═══ Material ═══

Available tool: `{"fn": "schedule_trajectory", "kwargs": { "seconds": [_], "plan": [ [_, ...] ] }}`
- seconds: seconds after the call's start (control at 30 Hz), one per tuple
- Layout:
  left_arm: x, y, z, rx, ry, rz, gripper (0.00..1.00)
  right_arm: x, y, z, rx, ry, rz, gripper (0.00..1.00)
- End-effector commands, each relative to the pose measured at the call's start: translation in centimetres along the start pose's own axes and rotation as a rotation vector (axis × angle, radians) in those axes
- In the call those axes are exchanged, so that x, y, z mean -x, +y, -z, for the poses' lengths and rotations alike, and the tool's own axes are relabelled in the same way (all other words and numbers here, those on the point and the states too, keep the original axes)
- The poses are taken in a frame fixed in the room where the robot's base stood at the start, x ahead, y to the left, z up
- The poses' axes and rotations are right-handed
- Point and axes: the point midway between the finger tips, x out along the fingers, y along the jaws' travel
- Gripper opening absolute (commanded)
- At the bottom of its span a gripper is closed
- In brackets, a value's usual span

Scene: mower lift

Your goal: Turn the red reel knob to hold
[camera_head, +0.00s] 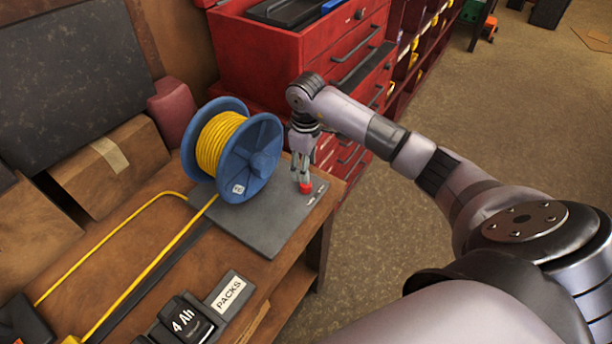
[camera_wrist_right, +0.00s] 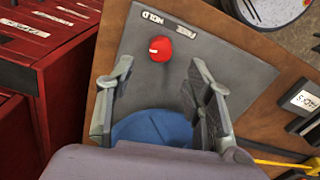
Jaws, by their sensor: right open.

═══

- _The exercise_
Ignore the images and quote every line of the listing exactly.

- _Output of the exercise_
Available tool: `{"fn": "schedule_trajectory", "kwargs": { "seconds": [_], "plan": [ [_, ...] ] }}`
- seconds: seconds after the call's start (control at 30 Hz), one per tuple
- Layout:
  left_arm: x, y, z, rx, ry, rz, gripper (0.00..1.00)
  right_arm: x, y, z, rx, ry, rz, gripper (0.00..1.00)
- End-effector commands, each relative to the pose measured at the call's start: translation in centimetres along the start pose's own axes and rotation as a rotation vector (axis × angle, radians) in those axes
- In the call those axes are exchanged, so that x, y, z mean -x, +y, -z, for the poses' lengths and rotations alike, and the tool's own axes are relabelled in the same way (all other words and numbers here, those on the point and the states too, keep the original axes)
- The poses are taken in a frame fixed in the room where the robot's base stood at the start, x ahead, y to the left, z up
- The poses' axes and rotations are right-handed
- Point and axes: the point midway between the finger tips, x out along the fingers, y along the jaws' travel
- Gripper opening absolute (commanded)
- At the bottom of its span a gripper is closed
- In brackets, a value's usual span

Scene: mower lift

Your goal: Turn the red reel knob to hold
[camera_head, +0.00s] 
[camera_wrist_right, +0.00s] 
Jaws, by their sensor: right open.

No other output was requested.